» **Directions**
Below is a listing; print exactly its lines from the one containing "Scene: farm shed" down to the one containing "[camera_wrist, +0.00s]", both inclusive, with every picture left out.

» **Given records**
******
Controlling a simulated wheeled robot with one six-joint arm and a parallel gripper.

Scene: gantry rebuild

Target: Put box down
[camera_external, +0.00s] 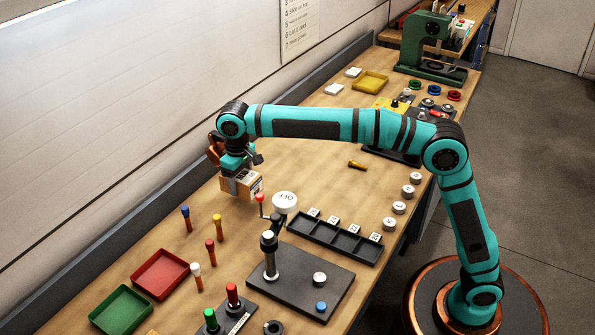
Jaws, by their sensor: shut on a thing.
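My gripper (238,170) points down over the left part of the workbench (310,165) and is shut on a small tan box (233,187). The box has dark and pale markings on the side toward the camera. The fingertips are small and partly hidden by the box and wrist.
A divided black tray (335,238) is to the right. Upright pegs (210,252), a red tray (160,274) and a green tray (121,310) are front left. Bare wood lies behind the box.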

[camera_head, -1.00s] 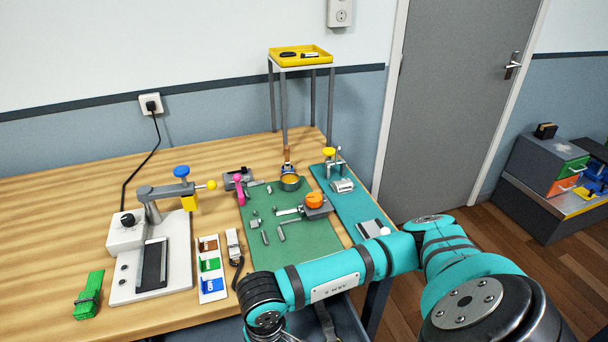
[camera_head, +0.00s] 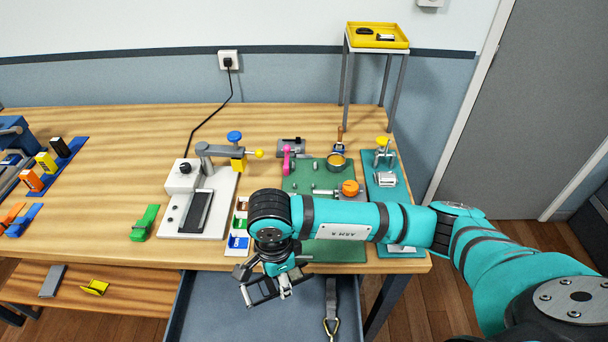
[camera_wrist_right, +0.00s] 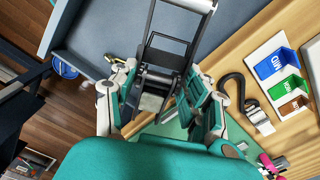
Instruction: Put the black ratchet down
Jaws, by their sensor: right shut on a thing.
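My right gripper (camera_head: 268,284) points down at the table's front edge, above the open grey-blue drawer. It is shut on the black ratchet (camera_head: 262,294), a dark metal frame that shows low between and below the fingers. In the right wrist view, the fingers of my right gripper (camera_wrist_right: 165,88) close on the ratchet from both sides. The frame of the ratchet (camera_wrist_right: 178,48) sticks out beyond the fingertips, with a pale roller at its far end. I cannot tell its exact height above the drawer floor. My left gripper is not in view.
The drawer (camera_head: 208,306) has a bare floor at left; a grey strap with a metal hook (camera_head: 331,312) lies at right. On the table stand a white press (camera_head: 212,222), a green clip (camera_head: 145,223), a colored label rack (camera_head: 240,242) and a green mat (camera_head: 345,254).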

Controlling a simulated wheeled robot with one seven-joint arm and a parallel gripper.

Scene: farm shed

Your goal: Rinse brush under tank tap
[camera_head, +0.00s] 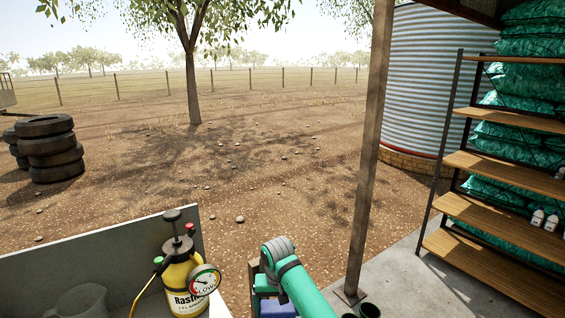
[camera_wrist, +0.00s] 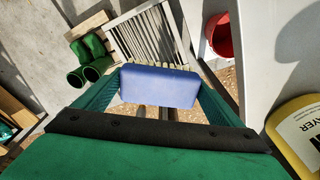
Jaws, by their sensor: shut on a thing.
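A blue block (camera_wrist: 160,86), which looks like the brush, is held at the end of my gripper (camera_wrist: 157,113) in the wrist view. In the head view a blue patch (camera_head: 276,309) shows beside my green arm at the bottom edge, and my arm hides most of the gripper there. The corrugated metal tank (camera_head: 432,85) stands on a brick base outside, right of the post. No tap shows on its visible side.
A wooden post (camera_head: 369,150) stands between my arm and the tank. Shelves (camera_head: 500,170) stand at right. A yellow sprayer (camera_head: 183,280) and a clear jug (camera_head: 82,302) are at lower left. Green boots (camera_wrist: 91,60), a slatted rack (camera_wrist: 150,40) and a red bucket (camera_wrist: 217,36) lie below the gripper.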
******
» **Problem solution**
Scene: farm shed

Your goal: Rinse brush under tank tap
[camera_head, +0.00s] 
[camera_wrist, +0.00s] 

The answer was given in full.